'''
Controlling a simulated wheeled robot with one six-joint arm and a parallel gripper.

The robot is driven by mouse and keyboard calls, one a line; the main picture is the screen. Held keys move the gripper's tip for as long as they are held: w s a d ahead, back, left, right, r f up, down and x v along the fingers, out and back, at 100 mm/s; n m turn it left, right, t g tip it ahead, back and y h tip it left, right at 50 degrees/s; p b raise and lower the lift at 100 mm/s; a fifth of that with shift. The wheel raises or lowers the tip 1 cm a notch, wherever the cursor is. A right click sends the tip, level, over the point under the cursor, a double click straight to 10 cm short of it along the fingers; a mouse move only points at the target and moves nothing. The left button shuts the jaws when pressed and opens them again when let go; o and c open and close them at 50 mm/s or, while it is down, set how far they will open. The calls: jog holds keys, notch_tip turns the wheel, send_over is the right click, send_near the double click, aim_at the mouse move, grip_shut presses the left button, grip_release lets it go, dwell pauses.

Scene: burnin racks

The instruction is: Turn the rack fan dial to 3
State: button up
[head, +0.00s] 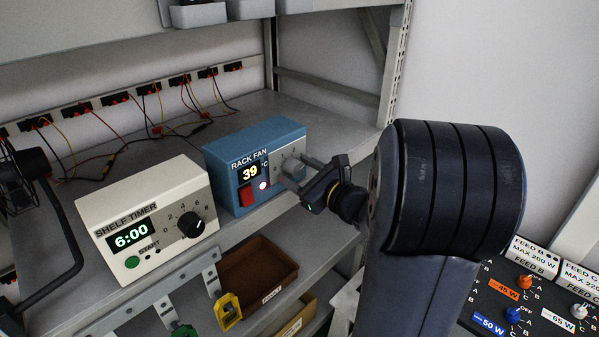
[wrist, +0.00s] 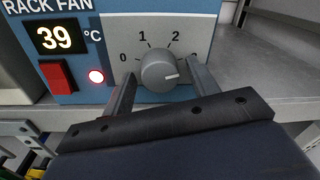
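The rack fan unit (head: 228,160) is a blue box on the shelf, with a display reading 39 °C. Its grey round dial (wrist: 160,70) shows in the wrist view, with marks 0, 1 and 2 readable around it. The 3 mark's area at the right is largely covered by my right finger. The dial's white pointer line points right, roughly level. My gripper (wrist: 162,84) is open, with one finger on each side of the dial and small gaps visible. In the head view my gripper (head: 296,176) is at the unit's front, partly covering the dial.
A red switch (wrist: 57,76) and a lit indicator (wrist: 96,76) sit left of the dial. The cream shelf timer (head: 148,212) stands left of the fan unit. A brown bin (head: 257,272) is below the shelf. Free shelf surface (wrist: 262,62) lies right of the unit.

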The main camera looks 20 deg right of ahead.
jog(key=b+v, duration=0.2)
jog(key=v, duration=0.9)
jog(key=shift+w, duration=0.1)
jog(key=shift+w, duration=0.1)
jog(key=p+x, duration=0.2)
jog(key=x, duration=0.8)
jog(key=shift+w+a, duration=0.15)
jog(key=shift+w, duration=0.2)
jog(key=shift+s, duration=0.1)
'''
* _WRITTEN EXERCISE_:
Make an exact copy of all the material, but keep the pictures out of it.

* _THE OUTPUT_:
Controlling a simulated wheeled robot with one six-joint arm and a parallel gripper.

The robot is driven by mouse and keyboard calls, one a line; the main picture is the screen. Held keys move the gripper's tip for as long as they are held: w s a d ahead, back, left, right, r f up, down and x v along the fingers, out and back, at 100 mm/s; n m turn it left, right, t g tip it ahead, back and y h tip it left, right at 50 degrees/s; p b raise and lower the lift at 100 mm/s; a fifth of that with shift. The wheel raises or lowers the tip 1 cm a notch, wherever the cursor is. A right click sends the tip, level, over the point under the cursor, a double click straight to 10 cm short of it along the fingers; a mouse move only points at the target and moves nothing. The left button shuts the jaws when pressed and opens them again when let go; o and c open and close them at 50 mm/s or, while it is down, set how far they will open. The calls: jog holds keys, notch_tip turns the wheel, send_over is the right click, send_near the double click, aim_at the mouse move, grip_shut presses the left button, grip_release lets it go, dwell pauses.

Scene: burnin racks

The instruction is: Turn the rack fan dial to 3
State: button up
[head, +0.00s] 
[wrist, +0.00s] 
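The rack fan unit (head: 228,160) is a blue box on the shelf, with a display reading 39 °C. Its grey round dial (wrist: 160,70) shows in the wrist view, with marks 0, 1 and 2 readable around it. The 3 mark's area at the right is largely covered by my right finger. The dial's white pointer line points right, roughly level. My gripper (wrist: 162,84) is open, with one finger on each side of the dial and small gaps visible. In the head view my gripper (head: 296,176) is at the unit's front, partly covering the dial.
A red switch (wrist: 57,76) and a lit indicator (wrist: 96,76) sit left of the dial. The cream shelf timer (head: 148,212) stands left of the fan unit. A brown bin (head: 257,272) is below the shelf. Free shelf surface (wrist: 262,62) lies right of the unit.

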The main camera looks 20 deg right of ahead.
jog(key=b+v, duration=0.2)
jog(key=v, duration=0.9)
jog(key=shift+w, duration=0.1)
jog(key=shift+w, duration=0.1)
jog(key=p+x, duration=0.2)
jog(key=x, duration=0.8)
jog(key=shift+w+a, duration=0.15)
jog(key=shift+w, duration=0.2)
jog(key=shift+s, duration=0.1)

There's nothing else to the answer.